[Start]

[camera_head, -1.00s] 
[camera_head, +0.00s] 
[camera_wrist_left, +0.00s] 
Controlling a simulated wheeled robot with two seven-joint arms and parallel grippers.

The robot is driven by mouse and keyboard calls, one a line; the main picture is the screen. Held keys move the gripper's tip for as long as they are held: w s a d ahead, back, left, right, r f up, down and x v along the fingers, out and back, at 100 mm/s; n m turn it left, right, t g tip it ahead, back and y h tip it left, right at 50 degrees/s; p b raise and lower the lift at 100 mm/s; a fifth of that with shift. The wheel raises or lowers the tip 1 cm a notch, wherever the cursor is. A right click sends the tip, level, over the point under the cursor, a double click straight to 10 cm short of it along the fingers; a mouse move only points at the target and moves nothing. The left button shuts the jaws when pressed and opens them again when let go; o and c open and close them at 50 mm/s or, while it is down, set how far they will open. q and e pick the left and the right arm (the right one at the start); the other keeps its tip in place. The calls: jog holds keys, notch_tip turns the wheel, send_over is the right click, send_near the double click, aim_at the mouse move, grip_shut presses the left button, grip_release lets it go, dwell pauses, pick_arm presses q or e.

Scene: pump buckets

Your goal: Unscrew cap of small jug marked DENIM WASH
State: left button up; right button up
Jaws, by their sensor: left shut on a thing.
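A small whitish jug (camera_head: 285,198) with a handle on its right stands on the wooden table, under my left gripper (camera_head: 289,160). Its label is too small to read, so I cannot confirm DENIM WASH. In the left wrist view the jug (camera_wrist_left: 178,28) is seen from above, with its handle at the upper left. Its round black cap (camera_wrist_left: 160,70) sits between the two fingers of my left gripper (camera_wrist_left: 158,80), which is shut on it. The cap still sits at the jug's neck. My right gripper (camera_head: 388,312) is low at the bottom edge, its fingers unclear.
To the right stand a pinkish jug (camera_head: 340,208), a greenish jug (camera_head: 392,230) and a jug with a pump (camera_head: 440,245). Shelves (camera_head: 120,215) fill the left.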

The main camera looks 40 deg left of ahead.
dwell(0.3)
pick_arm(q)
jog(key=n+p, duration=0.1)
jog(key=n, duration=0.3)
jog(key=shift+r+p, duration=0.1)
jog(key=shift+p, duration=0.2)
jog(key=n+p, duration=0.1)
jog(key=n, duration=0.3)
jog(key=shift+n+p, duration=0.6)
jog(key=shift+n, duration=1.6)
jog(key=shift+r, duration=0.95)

[End]

In the listing above, find the line with "Scene: pump buckets" and the line with "State: left button up; right button up", then print exactly those lines and every line between them.

Scene: pump buckets

Your goal: Unscrew cap of small jug marked DENIM WASH
State: left button up; right button up

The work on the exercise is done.